#### What you are asked to do
Look through the data and write out every line with the word "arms" in it.
--- Exercise materials ---
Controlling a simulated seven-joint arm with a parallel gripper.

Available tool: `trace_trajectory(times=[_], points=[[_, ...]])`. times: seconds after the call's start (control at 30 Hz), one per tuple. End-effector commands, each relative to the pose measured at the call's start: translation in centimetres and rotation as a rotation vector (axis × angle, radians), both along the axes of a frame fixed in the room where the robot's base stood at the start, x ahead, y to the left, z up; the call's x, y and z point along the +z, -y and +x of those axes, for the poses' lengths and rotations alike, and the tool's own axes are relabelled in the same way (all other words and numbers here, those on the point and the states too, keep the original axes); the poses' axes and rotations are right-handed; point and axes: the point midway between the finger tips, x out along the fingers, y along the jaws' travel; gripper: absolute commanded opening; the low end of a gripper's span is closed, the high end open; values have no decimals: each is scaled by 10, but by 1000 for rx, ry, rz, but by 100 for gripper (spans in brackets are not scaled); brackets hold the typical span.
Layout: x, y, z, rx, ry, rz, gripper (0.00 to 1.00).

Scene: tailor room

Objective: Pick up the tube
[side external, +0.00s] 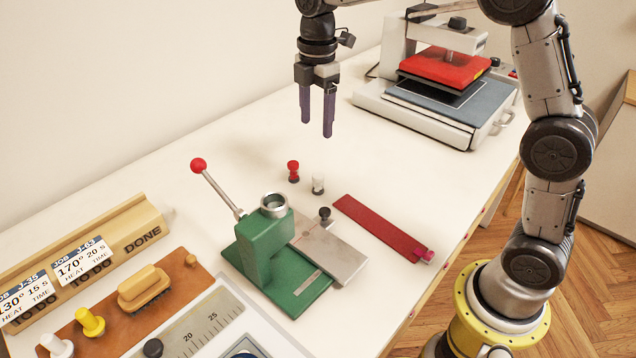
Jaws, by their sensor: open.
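My gripper (317,117) hangs above the white table with its two purple fingers pointing down, apart and with nothing seen between them. Below it stand a small red-topped piece (293,171) and a small white piece with a dark base (318,184). I cannot tell for sure which thing is the tube. A short silvery hollow cylinder (273,204) sits on top of the green press (268,247), to the lower left of my gripper. My gripper is apart from all of these.
The press has a lever with a red ball (198,165) rising at its left. A red strip (383,230) lies to its right. A heat press (440,90) stands at the back right. A brown board (140,305) with tools and a wooden card rack (90,250) fill the front left.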

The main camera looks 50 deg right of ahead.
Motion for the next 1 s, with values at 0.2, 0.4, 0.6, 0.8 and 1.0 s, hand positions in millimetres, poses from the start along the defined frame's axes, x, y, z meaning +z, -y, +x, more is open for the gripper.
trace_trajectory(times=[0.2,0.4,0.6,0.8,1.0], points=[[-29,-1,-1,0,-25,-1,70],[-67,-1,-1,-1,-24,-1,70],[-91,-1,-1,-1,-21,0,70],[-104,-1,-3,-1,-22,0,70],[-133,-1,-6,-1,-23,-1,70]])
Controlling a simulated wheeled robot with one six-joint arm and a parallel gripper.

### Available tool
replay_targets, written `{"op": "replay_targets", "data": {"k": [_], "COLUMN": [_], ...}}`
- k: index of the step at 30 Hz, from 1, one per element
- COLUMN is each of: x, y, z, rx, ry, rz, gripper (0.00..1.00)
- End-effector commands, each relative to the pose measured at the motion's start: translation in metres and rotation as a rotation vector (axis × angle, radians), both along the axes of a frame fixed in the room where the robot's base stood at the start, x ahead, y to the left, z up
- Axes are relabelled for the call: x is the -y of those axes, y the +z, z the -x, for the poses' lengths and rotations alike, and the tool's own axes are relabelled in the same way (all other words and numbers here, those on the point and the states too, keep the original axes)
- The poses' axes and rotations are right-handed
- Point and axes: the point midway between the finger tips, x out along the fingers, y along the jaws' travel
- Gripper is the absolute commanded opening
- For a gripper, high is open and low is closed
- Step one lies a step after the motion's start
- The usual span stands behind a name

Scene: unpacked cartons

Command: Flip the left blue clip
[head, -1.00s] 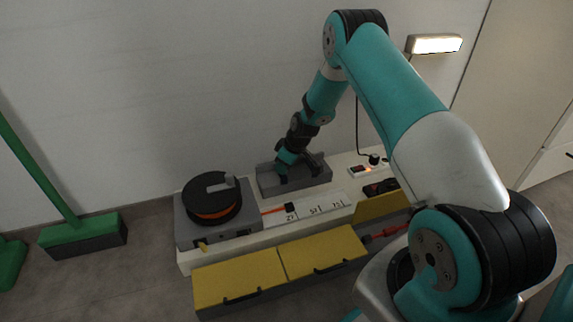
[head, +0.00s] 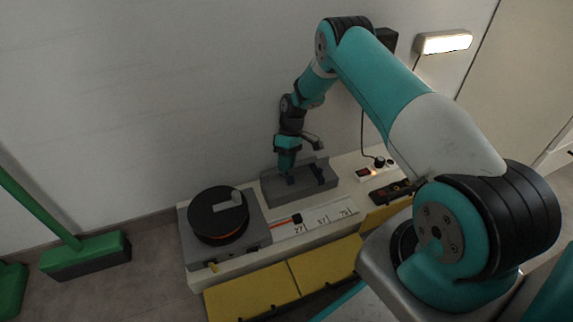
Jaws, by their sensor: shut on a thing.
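A grey block (head: 270,191) stands at the back of the white bench, against the wall. The left blue clip (head: 290,180) shows as a small dark blue piece on it, mostly hidden below my gripper. The right blue clip (head: 318,175) stands on the right part of the same block, apart from my gripper. My gripper (head: 288,172) points down at the left clip and is shut on it. The fingertips are small and dark here, and the clip's exact tilt cannot be told.
A black reel with an orange band (head: 217,213) sits on a grey box at the left of the bench (head: 225,272). A numbered strip (head: 322,219) lies in front of the block. Yellow lids (head: 250,295) are at the front. A lit lamp (head: 443,42) is on the wall.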

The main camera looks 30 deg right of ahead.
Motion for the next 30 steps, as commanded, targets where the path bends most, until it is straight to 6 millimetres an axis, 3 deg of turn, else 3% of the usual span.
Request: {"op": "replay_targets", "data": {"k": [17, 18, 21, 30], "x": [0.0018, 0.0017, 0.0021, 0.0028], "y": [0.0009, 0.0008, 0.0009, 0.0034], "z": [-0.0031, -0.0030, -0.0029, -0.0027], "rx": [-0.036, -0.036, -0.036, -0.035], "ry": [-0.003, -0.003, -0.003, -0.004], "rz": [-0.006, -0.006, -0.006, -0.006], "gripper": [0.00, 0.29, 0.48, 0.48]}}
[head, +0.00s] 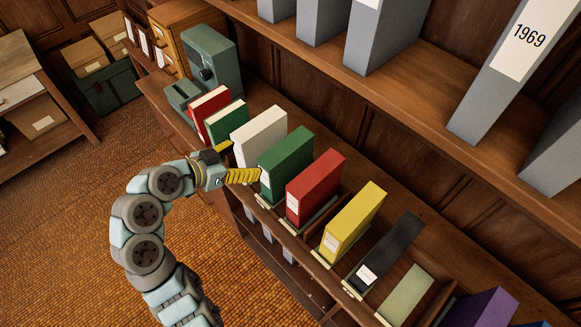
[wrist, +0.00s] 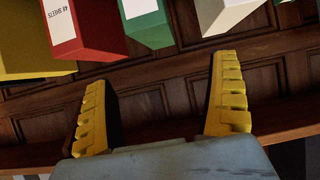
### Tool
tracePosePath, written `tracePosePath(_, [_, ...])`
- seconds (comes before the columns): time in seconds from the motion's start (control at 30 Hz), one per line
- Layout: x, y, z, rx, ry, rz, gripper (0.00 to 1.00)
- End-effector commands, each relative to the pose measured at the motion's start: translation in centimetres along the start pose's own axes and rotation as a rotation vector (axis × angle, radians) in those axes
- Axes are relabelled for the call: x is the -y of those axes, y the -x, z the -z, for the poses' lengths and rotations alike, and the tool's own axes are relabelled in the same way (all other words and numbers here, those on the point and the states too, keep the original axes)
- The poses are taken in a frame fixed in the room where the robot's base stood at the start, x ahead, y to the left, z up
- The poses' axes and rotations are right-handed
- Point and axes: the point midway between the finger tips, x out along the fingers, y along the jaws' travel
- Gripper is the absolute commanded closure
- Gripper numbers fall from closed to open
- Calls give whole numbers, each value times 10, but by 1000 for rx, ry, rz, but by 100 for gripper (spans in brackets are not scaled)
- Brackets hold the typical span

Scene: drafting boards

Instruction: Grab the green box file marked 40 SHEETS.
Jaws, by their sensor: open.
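Two green box files stand on the shelf. The nearer one (head: 288,158) is between a white file and a red file, with a pale label low on its front; it also shows at the top of the wrist view (wrist: 150,30), its label cut off and unreadable. The farther green file (head: 226,122) is between a red file and the white file; only a sliver shows at the wrist view's right edge. My gripper (head: 245,160) is open and empty in front of the white and nearer green files. Its fingers (wrist: 160,70) are spread wide below the files in the wrist view.
The white file (head: 260,137) and the red file (head: 316,186) flank the nearer green one. The red file's label in the wrist view (wrist: 60,17) seems to read 48 SHEETS. A yellow file (head: 354,222) stands farther right. An upper shelf with grey files (head: 500,80) overhangs behind.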

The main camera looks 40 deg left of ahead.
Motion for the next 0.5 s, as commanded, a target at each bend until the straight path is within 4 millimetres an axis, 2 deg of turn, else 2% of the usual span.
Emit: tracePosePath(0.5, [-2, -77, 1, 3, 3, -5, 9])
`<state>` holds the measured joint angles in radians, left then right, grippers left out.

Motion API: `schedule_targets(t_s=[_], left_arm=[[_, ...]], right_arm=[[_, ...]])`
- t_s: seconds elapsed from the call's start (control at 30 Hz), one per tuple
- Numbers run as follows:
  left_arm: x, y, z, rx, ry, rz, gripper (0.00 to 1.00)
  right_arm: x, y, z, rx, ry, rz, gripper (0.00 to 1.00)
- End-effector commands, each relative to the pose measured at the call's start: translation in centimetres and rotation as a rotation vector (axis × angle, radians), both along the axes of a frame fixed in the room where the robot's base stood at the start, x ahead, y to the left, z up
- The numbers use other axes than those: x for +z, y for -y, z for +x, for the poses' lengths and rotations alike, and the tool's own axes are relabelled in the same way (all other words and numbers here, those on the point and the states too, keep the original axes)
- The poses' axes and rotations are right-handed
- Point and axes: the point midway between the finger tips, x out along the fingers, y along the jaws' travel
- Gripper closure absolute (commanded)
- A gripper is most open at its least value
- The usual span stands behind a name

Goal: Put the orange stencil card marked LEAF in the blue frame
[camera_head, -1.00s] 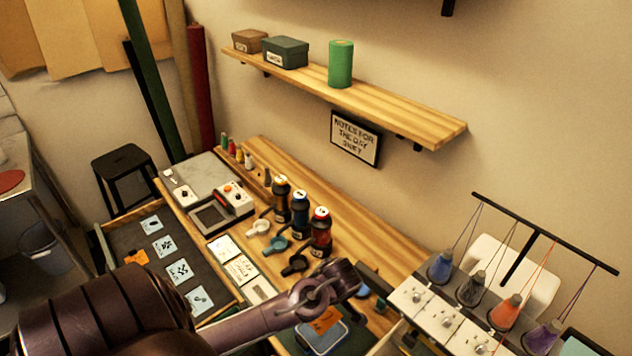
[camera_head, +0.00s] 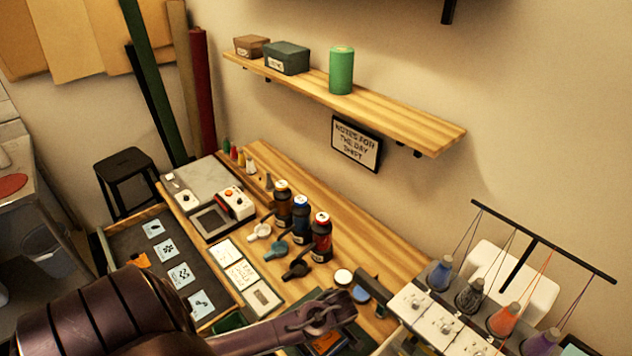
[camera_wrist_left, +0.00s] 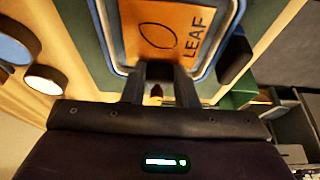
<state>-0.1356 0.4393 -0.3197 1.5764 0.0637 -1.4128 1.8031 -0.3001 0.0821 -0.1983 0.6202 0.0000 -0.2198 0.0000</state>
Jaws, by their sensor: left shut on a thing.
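The orange stencil card (camera_wrist_left: 160,28) marked LEAF shows in the left wrist view, with its near edge at my left gripper (camera_wrist_left: 160,76). My left gripper is shut on that edge. The blue frame (camera_wrist_left: 113,62) surrounds the card in this view, and the card appears within its rim. I cannot tell whether the card lies flat in it or hangs slightly above. In the head view my left arm hides most of the frame, and only a bit of the orange card (camera_head: 326,342) shows below the wrist. My right gripper is not in view.
An open drawer (camera_head: 142,232) with several pale stencil cards is at the left. Dark bottles (camera_head: 321,238) with scoops stand on the wooden table. A white-and-grey machine with thread cones (camera_head: 505,318) stands at the right. Round pots (camera_head: 343,277) lie close to the frame.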

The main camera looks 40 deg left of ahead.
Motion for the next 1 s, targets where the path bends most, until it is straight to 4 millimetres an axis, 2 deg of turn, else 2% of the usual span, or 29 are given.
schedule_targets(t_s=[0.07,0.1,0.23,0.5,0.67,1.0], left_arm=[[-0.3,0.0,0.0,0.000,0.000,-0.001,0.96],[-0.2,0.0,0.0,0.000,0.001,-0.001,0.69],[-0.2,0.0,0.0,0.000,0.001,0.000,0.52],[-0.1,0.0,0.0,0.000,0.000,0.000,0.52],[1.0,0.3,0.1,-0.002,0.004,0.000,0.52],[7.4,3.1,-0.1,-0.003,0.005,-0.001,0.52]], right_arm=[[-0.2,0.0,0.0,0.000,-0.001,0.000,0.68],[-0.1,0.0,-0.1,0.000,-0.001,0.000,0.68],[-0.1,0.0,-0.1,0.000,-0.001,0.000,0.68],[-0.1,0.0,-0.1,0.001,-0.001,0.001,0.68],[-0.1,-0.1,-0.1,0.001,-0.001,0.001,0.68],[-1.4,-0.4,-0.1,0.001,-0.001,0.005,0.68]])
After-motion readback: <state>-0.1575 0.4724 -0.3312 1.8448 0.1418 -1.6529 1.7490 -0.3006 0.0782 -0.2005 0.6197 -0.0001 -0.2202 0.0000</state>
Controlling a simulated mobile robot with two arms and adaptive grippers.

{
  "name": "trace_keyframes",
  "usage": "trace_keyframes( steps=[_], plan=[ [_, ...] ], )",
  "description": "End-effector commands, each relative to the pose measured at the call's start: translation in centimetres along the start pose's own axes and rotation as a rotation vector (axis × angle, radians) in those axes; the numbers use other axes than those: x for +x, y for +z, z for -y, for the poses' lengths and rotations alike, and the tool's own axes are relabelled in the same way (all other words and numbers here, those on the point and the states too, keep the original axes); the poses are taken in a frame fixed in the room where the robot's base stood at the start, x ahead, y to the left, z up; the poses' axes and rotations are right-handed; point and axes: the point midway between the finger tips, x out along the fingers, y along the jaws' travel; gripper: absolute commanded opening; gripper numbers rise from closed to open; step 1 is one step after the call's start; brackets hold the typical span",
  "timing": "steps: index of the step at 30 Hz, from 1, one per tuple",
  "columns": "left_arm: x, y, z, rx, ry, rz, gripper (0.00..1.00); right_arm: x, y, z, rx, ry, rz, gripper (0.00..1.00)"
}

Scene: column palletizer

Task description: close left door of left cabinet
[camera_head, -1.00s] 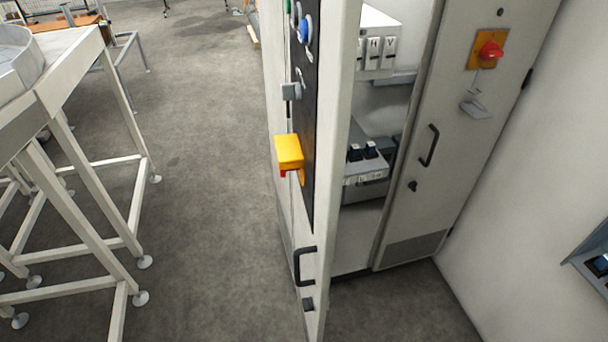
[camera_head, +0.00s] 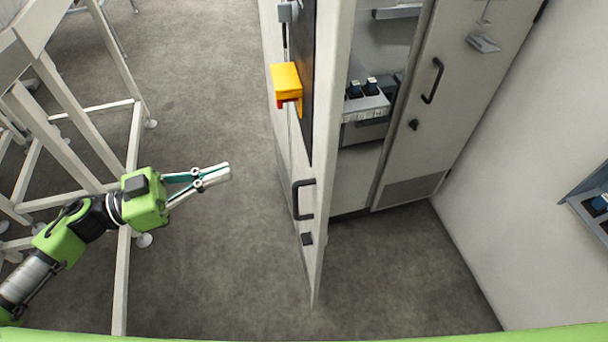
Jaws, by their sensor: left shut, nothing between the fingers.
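The left door (camera_head: 330,120) of the cabinet stands wide open, swung out toward me. Its outer face is turned to the left and bears a black handle (camera_head: 297,200) low down and a yellow box (camera_head: 286,80) higher up. The cabinet's right door (camera_head: 425,110) is shut and has its own black handle. My left gripper (camera_head: 226,172) is shut and empty. It is in the air left of the open door, apart from it, with its fingers pointing right toward the handle. My right gripper is not in view.
White metal frames (camera_head: 75,130) with legs stand at the left, behind my left arm. The open cabinet shows devices (camera_head: 366,104) inside. A white wall (camera_head: 530,200) is at the right. Grey floor (camera_head: 220,270) is clear between the frames and the door.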

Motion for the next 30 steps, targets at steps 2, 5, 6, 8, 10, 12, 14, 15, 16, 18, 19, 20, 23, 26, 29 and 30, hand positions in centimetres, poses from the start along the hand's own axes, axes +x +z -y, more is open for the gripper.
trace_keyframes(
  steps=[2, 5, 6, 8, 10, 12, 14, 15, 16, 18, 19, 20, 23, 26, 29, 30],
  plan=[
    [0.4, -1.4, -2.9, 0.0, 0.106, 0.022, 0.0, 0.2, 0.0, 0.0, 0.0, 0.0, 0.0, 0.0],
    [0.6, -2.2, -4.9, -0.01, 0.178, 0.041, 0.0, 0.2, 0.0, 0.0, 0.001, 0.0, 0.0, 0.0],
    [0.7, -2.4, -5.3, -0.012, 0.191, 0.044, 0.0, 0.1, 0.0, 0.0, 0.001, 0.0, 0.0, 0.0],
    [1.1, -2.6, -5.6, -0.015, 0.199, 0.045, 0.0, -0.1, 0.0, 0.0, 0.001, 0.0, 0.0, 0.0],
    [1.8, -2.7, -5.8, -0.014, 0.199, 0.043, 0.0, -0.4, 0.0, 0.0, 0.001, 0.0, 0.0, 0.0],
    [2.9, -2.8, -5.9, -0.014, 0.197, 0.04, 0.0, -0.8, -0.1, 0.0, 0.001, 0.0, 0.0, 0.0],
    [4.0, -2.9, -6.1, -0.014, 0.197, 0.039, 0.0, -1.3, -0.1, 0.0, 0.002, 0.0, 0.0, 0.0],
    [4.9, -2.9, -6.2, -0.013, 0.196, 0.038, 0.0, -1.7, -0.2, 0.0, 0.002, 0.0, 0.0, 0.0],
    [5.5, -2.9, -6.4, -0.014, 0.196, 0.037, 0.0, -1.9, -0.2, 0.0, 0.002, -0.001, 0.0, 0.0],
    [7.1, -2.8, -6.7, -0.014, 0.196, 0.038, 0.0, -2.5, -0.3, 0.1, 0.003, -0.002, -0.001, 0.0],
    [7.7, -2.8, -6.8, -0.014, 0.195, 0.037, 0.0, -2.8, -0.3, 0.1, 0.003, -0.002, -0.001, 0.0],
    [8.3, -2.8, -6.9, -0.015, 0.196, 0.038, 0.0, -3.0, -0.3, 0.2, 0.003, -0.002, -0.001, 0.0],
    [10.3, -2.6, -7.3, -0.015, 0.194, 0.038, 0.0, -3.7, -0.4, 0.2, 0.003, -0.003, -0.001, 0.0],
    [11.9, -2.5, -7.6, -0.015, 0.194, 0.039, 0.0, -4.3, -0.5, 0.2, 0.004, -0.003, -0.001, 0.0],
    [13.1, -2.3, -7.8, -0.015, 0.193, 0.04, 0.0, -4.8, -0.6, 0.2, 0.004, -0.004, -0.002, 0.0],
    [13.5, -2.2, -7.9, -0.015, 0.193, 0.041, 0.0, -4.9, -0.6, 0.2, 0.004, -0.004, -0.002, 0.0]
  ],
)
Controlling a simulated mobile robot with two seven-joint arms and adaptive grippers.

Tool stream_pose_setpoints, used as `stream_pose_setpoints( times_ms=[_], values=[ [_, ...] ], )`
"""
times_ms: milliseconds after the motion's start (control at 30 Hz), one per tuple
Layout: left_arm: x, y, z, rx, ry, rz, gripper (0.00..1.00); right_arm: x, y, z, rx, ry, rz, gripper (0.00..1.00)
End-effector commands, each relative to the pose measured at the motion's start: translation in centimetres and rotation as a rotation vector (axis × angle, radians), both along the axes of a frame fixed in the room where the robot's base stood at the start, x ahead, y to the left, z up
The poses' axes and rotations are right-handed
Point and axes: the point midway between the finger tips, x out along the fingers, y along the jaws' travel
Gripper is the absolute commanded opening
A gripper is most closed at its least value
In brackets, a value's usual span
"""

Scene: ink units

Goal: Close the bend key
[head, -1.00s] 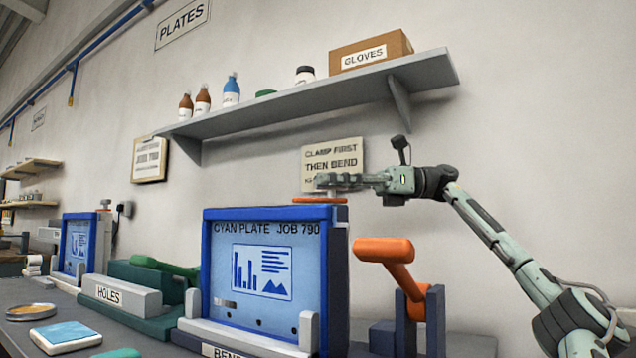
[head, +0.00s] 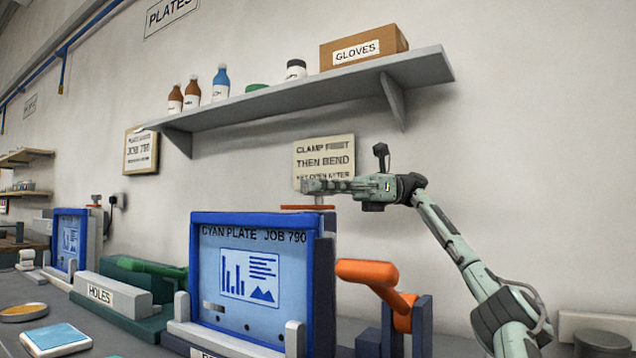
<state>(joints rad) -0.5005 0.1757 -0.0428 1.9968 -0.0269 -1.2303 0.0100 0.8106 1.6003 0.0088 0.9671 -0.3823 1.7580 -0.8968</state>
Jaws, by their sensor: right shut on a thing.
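The bend unit has a blue-framed panel (head: 262,270) reading "CYAN PLATE JOB 790". At its top back edge, a flat orange piece with a short grey stem, which I take as the bend key (head: 300,208), shows just above the frame. My right gripper (head: 312,187) comes from the right and is shut on the key's upper part. The fingers hide the grip itself, and the frame hides the key's lower part. An orange lever (head: 367,272) stands to the right of the panel, apart from the gripper. My left gripper is not in view.
A shelf (head: 300,100) with bottles and a gloves box (head: 364,48) hangs above my right arm. A sign (head: 324,160) is on the wall behind the gripper. A "HOLES" unit (head: 112,292) and another blue-framed panel (head: 70,240) stand to the left.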

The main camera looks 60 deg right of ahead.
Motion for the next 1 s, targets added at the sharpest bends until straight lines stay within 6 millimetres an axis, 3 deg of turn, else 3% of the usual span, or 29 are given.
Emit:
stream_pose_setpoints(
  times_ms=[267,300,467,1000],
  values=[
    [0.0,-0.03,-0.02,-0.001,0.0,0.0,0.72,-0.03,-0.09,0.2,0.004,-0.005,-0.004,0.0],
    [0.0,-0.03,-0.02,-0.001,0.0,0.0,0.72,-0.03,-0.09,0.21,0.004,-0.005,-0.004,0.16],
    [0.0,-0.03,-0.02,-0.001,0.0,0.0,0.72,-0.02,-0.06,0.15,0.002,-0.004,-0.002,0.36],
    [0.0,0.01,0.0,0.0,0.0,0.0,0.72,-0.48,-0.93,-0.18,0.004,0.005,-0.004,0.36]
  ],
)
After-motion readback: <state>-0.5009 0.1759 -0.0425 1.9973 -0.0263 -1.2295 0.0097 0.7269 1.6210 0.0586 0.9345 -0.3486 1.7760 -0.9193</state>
---
#### Solution for this problem
Controlling a simulated mobile robot with two arms and adaptive grippers.
Controlling a simulated mobile robot with two seven-joint arms and adaptive grippers.

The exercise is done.